Il pullman davanti all’uscita dell’aeroporto, con 200 Dinari mi lascia alla stazione, e lì, per 1.000 e spicci Dinari prendo il biglietto per Novi Pazar. Alle 13h05 si parte. Ci sono 5 ore di viaggio per Novi Pazar: passano lente, accompagnate dalla radio del pullman che diffonde canzoni melodiche e struggenti, intervallate da pezzi dance, tra cui uno degli ultimi successi dell’intramontabile Lepa Brena che qui spopola da più di 20 anni. All’arrivo m’informo, nella scalcinata stazione, sui bus per il Kossovo e vado in albergo. L’hotel Vrbak deve aver conosciuto tempi migliori: dubito che sia stato sempre in queste condizioni. È un edificio mostruoso, a metà strada tra un’astronave e un caravanserraglio, con un non so che di moschea. È oscuro e sembra abbandonato; comunque con 1.200 Dinari (15 €) mi piglio una stanza e passa la paura.

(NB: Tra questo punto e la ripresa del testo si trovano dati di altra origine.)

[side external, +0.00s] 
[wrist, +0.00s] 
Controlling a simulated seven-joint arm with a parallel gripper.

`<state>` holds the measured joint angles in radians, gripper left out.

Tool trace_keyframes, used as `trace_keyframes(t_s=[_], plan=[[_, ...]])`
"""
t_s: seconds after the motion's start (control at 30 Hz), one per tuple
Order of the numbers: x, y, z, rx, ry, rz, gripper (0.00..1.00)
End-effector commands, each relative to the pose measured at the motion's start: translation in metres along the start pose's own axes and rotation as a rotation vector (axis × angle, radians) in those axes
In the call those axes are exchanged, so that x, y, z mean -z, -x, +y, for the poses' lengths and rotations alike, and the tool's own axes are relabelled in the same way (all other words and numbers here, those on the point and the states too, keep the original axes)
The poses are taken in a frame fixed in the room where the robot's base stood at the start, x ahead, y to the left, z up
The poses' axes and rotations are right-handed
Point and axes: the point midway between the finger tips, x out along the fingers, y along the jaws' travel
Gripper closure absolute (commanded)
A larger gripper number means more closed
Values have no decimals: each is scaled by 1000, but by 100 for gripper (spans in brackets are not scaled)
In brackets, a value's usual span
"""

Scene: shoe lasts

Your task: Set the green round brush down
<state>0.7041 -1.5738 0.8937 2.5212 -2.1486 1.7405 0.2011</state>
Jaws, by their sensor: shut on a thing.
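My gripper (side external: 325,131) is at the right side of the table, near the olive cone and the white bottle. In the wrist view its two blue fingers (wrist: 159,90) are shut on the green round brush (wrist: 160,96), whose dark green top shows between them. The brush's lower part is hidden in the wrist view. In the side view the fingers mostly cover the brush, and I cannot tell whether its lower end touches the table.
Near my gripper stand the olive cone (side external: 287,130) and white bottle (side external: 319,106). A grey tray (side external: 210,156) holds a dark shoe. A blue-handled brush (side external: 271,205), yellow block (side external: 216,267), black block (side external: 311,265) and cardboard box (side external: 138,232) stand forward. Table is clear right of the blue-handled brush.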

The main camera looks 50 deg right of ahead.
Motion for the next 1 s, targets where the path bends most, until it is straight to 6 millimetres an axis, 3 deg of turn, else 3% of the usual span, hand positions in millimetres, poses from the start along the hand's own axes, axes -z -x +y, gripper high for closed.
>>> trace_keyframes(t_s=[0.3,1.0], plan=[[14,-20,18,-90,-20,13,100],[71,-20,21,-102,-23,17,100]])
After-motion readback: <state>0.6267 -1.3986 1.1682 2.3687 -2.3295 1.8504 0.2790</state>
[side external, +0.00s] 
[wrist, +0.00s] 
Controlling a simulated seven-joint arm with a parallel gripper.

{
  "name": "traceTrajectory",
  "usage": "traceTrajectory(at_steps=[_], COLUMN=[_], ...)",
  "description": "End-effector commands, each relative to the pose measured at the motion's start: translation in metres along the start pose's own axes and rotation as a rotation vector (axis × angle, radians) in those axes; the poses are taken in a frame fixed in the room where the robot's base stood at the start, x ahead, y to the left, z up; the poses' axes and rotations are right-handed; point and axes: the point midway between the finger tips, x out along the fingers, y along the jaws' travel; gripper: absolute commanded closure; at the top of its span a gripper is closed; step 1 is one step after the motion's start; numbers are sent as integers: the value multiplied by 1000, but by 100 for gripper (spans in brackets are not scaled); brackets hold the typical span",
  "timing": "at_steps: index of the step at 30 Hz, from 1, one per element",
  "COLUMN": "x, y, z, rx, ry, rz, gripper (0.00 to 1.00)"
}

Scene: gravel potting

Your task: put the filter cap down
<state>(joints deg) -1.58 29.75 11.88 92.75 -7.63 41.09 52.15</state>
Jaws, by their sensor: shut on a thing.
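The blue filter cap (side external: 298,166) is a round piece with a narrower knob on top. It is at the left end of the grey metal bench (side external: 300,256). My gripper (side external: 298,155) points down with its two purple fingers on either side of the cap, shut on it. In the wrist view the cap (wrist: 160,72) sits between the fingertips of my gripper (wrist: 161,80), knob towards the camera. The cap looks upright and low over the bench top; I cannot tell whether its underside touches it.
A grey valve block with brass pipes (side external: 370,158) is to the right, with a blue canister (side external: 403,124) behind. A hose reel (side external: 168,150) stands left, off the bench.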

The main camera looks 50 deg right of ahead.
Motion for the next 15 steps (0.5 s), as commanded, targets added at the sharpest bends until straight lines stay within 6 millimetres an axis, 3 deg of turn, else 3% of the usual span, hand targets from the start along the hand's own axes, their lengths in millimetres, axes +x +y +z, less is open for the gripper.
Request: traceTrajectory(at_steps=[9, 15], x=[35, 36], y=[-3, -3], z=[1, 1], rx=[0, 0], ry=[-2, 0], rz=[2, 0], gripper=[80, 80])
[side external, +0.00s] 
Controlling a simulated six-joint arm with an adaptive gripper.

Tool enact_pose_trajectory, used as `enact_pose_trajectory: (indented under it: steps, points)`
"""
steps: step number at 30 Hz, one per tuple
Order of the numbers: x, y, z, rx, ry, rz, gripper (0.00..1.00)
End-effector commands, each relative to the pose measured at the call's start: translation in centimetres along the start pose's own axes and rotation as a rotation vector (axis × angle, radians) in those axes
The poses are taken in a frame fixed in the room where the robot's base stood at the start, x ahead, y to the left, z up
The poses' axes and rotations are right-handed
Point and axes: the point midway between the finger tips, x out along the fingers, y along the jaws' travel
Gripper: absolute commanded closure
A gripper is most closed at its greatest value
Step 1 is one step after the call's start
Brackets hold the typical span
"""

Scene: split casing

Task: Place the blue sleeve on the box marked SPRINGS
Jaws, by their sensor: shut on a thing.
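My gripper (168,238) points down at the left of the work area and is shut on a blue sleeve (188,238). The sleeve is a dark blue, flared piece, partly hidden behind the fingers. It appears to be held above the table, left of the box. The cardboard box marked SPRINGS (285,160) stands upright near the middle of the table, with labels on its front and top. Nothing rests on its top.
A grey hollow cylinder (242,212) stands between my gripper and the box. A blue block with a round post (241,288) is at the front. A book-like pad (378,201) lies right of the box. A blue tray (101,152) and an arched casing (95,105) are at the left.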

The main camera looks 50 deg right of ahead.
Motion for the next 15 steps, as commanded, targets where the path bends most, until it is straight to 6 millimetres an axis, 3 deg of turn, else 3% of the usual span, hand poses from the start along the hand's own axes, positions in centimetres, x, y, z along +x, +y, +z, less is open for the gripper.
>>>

Novi Pazar è una città surreale: la zona nuova è stata vittima di architetti folli che hanno costruito dei mostri, degli azzardi edilizi senza capo né coda; la parte antica, invece, ha case basse coi tetti spioventi di tegole da cui svettano i minareti delle moschee: assomiglia un po’ alla zona della Baščaršijia di Sarajevo.

Alle 8 di sera i muezzin iniziano a chiamare la preghiera, e, quasi in contemporanea, la gente esce di casa: a quest’ora inizia la movida. Le strade si riempiono di giovani, i bar e i ristoranti si animano. Io mi concedo solo una pannocchia lessa presa dalla signora in piazza, faccio un po’ di spesa e vado a nanna.

Gira gente di tutti i tipi a Novi Pazar: donne col velo e ragazzi alla moda, oppure ragazze alla moda ma col velo in tinta. L’atmosfera è più ruspante rispetto a Belgrado: mi sembra di stare in un film italiano anni ’60. In ogni modo, qui non sono molto diversi da noi: siamo noi che in cinquant’anni ci siamo dati un tono; mi sento quasi a casa.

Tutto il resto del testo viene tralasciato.